2° Ils font simplement apercevoir plus clairement le mécanisme du syncrétisme. Nous avons vu que ce phénomène est dû au pouvoir excessif que s’octroie le raisonnement formel enfantin. D’autre part, nous venons de voir que la non-interférence des classes et des propositions, ainsi que les oppositions factices, sont dues au fait que tout le raisonnement se passe sur un seul plan. On peut se demander à quoi est due cette difficulté de la pensée enfantine à se mouvoir sur deux plans de raisonnement à la fois. À cela il faut répondre que c’est précisément la pseudo-nécessité du raisonnement formel qui entraîne pour l’enfant l’unicité du plan de raisonnement. Dans un cas comme celui de nos tests, où il convient de multiplier deux propositions, l’existence de deux plans suppose la distinction du possible et du nécessaire. Le train, dans le test IV, est une solution nécessaire, puisqu’il réalise les deux conditions ; le taxi et l’autobus étaient des solutions possibles, de même que le train, avant qu’on ait comparé ces deux conditions. De se placer d’emblée, comme fait l’enfant, sur le terrain du nécessaire, empêche toute solution, car le nécessaire implique une alternative unique, oui ou non, c’est-à-dire l’unicité du plan du raisonnement.
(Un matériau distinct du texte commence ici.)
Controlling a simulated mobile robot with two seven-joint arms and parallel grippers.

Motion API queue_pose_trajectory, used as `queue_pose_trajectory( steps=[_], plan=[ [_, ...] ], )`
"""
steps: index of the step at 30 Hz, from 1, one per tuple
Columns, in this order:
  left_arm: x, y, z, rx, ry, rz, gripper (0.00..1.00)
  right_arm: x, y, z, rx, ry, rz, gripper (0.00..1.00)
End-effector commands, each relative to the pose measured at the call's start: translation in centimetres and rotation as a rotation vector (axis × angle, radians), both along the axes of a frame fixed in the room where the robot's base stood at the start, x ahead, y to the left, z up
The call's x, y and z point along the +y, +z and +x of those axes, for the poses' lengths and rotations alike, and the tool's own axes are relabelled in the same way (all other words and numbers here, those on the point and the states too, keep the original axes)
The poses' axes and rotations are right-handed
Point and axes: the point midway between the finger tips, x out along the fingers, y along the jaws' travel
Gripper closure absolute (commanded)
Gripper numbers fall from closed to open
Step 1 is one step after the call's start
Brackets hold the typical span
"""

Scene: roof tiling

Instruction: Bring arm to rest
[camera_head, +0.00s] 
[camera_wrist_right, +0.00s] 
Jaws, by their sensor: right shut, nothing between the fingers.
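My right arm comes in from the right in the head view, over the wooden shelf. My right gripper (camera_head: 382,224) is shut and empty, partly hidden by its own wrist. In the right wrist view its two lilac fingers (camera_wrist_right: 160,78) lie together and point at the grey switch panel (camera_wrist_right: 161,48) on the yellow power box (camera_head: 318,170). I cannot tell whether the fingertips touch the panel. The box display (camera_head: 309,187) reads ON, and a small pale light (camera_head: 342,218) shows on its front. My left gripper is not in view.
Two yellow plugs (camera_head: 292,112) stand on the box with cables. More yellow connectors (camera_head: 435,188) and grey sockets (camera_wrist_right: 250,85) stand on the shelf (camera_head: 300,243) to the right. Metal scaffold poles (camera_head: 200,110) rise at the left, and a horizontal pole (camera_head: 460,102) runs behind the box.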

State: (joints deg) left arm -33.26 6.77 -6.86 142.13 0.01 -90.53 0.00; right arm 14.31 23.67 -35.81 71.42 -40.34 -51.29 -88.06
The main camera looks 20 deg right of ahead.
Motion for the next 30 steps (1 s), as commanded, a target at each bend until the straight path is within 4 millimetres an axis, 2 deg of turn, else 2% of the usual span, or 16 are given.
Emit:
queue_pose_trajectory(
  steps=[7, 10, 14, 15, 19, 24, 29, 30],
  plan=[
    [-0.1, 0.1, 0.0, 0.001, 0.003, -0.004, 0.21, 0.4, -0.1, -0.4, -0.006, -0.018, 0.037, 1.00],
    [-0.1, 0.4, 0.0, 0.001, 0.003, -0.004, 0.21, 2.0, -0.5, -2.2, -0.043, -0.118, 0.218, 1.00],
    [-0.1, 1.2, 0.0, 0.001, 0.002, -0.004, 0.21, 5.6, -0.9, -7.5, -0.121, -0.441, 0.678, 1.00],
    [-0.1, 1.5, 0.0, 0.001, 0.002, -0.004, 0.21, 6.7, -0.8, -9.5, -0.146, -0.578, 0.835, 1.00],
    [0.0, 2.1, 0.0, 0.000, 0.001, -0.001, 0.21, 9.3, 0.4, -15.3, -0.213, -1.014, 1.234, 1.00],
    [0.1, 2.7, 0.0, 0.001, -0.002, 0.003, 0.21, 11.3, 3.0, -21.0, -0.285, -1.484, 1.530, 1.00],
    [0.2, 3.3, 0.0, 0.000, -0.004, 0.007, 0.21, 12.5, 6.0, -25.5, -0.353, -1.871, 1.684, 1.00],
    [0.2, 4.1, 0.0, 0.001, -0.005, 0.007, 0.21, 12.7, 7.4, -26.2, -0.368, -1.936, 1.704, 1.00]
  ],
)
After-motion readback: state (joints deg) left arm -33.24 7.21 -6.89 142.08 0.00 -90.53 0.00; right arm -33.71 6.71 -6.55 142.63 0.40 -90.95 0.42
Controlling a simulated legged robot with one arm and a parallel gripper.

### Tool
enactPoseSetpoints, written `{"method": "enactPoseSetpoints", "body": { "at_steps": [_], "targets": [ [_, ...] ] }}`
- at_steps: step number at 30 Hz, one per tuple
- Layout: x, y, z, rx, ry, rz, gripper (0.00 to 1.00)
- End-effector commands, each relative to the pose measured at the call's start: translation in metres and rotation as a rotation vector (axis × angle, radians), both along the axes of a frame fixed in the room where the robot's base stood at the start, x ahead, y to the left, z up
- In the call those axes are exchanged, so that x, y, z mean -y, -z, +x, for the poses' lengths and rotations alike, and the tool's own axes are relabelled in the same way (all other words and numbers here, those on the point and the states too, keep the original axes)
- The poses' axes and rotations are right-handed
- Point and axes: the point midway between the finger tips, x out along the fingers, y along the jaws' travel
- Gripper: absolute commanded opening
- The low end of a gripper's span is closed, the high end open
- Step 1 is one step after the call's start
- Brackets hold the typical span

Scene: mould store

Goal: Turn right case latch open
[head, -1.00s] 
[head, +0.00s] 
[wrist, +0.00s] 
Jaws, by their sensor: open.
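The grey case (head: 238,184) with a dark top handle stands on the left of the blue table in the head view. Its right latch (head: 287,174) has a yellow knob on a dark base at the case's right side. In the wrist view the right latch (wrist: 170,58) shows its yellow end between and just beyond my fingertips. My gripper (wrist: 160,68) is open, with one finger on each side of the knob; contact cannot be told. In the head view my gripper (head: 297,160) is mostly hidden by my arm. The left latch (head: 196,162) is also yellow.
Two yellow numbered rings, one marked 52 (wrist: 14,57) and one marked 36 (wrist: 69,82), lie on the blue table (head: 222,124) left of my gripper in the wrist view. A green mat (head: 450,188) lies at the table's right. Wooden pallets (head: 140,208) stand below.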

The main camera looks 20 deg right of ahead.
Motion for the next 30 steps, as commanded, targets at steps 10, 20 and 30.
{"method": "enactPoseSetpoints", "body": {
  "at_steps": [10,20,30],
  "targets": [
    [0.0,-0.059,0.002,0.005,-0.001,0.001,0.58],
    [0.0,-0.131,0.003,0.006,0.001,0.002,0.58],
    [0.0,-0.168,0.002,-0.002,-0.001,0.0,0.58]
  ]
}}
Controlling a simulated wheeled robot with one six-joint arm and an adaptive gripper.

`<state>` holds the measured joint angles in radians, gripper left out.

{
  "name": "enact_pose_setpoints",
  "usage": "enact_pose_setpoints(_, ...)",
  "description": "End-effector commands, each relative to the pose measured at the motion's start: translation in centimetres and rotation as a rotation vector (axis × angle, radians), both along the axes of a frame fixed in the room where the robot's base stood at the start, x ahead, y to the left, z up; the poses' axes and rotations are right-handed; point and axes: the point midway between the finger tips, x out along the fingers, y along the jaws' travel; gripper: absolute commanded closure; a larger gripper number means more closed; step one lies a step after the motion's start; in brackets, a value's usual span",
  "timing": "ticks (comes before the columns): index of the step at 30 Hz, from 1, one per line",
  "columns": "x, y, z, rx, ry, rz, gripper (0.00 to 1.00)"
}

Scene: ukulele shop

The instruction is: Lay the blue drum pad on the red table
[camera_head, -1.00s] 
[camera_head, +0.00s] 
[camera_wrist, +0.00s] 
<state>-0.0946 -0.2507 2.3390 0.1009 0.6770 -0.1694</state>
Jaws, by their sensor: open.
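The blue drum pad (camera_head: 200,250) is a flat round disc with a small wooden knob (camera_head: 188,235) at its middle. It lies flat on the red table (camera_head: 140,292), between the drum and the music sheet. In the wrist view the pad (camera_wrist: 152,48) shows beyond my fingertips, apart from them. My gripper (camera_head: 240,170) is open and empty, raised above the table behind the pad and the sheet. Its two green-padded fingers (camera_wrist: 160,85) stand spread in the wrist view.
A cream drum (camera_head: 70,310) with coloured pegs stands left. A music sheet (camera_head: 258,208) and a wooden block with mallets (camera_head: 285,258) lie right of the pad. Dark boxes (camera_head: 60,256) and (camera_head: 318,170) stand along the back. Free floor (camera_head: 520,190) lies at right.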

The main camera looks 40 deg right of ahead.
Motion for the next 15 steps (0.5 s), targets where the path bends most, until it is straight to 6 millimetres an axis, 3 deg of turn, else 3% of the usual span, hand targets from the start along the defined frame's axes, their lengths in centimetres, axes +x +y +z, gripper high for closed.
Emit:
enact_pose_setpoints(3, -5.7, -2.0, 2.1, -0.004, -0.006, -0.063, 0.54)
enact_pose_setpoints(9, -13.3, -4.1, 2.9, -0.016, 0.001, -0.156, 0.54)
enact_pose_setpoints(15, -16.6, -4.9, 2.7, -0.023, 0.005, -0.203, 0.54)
C’est par cette constatation que nous terminons cette première partie : il convient maintenant de vérifier ces hypothèses au moyen de quelques faits d’observation courante.

II

Les tests au moyen desquels nous avons travaillé présentent tous un même schéma, qui est parfaitement arbitraire pour l’enfant, mais qui, comme tel, permet de se rendre compte de faits que la simple observation n’aurait pas donnés aussi clairement. Le moment est venu de nous demander quelle est la valeur de ces phénomènes. Sont-ils artificiels, c’est-à-dire dus aux conditions de l’expérimentation, au faible intérêt, par exemple, des enfants pour le test (bien que la plupart se soient amusés du problème, lorsqu’ils ont vu sur quel ton je le prenais), etc. ? Ou bien correspondent-ils, quoique grossis par l’expérimentation, à des faits que l’observation quotidienne permet de contrôler ? C’est ce dernier point de vue qui me paraît le vrai. Encore est-il très nécessaire de faire ce contrôle, mieux que nous ne le ferons ici. Je ne veux donc nullement défendre le procédé de nos cinq tests, car si certains hasards heureux permettent parfois de tirer parti d’un instrument artificiel, ce serait d’une méthode dangereuse que de compter sur ce qui est un hasard. Mais, étant admis ce schéma, nous avons essayé d’en varier les données au fur et à mesure des besoins de l’expérience. En fait, nous sommes partis du test de Burt (test IV), pour imaginer ensuite le test III, puis le test II, puis les tests I et V. Or, ces tests se sont trouvés être d’une difficulté très différente d’un cas à l’autre. Comme le schéma en est le même pour tous (sauf en partie pour le test I), cette variation dans la difficulté est un indice utile.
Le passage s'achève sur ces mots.